begin Provided material

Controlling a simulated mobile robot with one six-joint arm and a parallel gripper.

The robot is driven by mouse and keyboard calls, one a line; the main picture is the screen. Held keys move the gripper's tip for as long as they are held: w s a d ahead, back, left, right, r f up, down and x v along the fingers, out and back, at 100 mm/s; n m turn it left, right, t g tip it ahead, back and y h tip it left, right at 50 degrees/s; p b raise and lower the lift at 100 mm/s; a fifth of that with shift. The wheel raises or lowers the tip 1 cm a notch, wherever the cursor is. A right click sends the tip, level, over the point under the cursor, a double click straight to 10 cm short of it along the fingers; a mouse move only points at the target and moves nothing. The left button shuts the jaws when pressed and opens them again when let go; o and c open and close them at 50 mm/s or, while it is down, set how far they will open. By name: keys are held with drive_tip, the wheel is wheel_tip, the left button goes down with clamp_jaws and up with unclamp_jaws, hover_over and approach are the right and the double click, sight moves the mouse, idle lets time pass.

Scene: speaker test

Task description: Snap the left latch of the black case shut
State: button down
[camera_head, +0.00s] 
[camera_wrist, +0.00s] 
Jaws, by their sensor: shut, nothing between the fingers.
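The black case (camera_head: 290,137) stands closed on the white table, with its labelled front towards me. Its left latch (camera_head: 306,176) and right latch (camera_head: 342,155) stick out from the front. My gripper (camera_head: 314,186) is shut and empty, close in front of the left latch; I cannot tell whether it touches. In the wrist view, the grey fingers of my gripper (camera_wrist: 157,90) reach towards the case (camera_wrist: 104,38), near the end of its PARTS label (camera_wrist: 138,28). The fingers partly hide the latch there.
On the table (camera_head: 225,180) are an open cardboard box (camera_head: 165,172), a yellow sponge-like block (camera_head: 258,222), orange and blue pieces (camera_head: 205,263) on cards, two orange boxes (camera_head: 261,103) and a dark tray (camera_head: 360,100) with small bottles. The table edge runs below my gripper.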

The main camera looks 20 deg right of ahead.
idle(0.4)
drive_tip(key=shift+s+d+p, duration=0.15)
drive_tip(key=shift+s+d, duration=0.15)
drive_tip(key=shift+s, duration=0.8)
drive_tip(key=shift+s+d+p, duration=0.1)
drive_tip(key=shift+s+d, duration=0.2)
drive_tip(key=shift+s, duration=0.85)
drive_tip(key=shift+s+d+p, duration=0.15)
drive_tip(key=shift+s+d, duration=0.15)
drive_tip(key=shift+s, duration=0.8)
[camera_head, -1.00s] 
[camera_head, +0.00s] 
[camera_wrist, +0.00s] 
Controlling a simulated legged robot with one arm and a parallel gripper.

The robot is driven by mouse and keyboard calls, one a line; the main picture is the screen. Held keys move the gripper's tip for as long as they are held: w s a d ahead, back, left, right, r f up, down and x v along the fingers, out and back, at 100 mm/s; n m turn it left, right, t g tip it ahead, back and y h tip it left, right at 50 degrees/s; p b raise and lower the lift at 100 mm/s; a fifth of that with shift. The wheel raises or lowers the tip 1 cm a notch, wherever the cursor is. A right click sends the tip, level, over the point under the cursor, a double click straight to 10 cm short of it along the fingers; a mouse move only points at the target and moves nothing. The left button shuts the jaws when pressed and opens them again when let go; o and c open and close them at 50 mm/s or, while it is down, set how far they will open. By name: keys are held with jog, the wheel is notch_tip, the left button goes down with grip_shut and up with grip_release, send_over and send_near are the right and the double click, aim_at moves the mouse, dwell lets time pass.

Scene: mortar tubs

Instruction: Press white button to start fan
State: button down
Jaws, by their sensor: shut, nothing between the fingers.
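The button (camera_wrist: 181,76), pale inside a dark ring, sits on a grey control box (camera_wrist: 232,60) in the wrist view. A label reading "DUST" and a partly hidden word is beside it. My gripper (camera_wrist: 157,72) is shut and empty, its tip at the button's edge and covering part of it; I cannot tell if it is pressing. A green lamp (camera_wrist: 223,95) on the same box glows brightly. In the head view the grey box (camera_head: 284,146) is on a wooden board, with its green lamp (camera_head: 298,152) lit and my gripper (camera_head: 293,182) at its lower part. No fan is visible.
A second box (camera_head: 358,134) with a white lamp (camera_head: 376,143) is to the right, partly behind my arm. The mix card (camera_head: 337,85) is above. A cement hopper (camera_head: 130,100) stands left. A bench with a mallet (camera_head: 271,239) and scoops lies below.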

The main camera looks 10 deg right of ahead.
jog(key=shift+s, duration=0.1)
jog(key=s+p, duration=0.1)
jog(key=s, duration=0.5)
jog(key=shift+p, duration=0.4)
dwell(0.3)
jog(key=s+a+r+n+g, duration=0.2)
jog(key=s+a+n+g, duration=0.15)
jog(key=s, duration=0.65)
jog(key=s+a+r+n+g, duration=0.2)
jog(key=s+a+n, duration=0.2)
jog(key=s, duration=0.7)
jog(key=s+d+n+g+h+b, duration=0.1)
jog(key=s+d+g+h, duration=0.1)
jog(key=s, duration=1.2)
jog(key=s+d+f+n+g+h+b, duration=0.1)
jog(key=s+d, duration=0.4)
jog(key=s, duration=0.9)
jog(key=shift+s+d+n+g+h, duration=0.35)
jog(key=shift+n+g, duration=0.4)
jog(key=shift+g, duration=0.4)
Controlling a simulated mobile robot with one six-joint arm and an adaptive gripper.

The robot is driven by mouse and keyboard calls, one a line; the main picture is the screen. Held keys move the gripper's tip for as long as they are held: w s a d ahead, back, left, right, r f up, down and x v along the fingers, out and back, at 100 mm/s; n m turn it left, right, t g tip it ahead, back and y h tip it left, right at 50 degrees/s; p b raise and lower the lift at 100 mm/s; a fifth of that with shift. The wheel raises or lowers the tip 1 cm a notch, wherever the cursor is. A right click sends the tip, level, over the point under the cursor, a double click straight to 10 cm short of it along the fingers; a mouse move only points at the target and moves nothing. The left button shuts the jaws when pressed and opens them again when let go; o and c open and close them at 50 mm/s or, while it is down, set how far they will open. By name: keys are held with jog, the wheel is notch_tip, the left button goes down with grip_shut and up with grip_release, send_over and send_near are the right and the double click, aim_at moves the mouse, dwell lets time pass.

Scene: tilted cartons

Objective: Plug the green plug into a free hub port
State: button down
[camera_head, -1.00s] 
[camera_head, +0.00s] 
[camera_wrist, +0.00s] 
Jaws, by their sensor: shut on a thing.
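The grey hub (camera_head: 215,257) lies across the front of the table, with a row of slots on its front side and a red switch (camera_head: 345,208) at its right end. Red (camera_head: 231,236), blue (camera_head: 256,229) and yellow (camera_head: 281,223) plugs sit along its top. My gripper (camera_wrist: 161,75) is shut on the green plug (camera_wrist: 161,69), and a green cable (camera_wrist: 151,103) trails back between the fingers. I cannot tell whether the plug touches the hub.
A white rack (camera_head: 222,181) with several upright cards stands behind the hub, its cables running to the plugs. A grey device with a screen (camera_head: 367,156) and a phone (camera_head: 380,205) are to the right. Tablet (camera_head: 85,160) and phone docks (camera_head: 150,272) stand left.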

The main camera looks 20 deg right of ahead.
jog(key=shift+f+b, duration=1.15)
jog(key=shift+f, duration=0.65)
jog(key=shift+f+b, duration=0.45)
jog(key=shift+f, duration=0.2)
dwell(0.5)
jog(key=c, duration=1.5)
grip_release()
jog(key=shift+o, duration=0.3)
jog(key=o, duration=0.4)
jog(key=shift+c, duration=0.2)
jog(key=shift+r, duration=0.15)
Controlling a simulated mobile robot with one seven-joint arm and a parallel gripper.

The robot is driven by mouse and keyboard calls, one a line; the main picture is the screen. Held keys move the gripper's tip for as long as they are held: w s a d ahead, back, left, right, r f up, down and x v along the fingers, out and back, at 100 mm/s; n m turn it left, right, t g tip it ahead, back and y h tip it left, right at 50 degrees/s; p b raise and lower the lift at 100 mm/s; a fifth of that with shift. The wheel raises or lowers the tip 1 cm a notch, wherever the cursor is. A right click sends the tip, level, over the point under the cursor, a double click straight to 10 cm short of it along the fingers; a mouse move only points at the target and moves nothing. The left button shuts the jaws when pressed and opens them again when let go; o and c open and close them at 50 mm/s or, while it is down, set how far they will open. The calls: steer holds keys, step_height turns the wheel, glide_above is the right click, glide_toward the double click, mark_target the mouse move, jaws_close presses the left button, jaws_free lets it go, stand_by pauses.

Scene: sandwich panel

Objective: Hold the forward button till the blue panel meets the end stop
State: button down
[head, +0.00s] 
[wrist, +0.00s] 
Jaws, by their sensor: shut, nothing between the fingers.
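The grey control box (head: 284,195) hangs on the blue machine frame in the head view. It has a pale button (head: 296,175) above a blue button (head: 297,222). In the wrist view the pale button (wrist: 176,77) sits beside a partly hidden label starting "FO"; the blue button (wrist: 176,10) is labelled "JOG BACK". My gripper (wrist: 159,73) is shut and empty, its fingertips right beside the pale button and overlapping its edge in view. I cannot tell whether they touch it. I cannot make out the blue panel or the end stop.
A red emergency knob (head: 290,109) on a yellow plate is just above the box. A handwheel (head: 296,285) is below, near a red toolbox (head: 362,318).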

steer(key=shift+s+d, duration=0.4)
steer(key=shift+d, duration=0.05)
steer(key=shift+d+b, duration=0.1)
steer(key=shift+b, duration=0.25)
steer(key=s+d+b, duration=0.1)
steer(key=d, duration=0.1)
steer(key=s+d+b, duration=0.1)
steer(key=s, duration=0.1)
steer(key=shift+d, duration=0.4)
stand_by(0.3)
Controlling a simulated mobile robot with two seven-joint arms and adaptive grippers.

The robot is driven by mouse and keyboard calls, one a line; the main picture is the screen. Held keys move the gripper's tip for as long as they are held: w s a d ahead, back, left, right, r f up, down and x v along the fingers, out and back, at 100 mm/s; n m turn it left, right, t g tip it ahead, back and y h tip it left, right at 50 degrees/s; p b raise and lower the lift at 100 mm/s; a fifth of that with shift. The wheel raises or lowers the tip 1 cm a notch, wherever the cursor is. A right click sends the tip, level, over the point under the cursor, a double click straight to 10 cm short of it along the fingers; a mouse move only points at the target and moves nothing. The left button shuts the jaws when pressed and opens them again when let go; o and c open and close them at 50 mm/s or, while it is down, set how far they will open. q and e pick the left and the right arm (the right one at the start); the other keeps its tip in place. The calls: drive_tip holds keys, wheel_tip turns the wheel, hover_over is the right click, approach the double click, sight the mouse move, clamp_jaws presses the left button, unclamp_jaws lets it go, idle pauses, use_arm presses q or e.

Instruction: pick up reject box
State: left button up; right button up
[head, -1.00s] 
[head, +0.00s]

end Provided material

What is asked
Find all lines where the word "joint" appears. Copy them.

Expected answer
Controlling a simulated mobile robot with one six-joint arm and a parallel gripper.
Controlling a simulated mobile robot with one six-joint arm and an adaptive gripper.
Controlling a simulated mobile robot with one seven-joint arm and a parallel gripper.
Controlling a simulated mobile robot with two seven-joint arms and adaptive grippers.

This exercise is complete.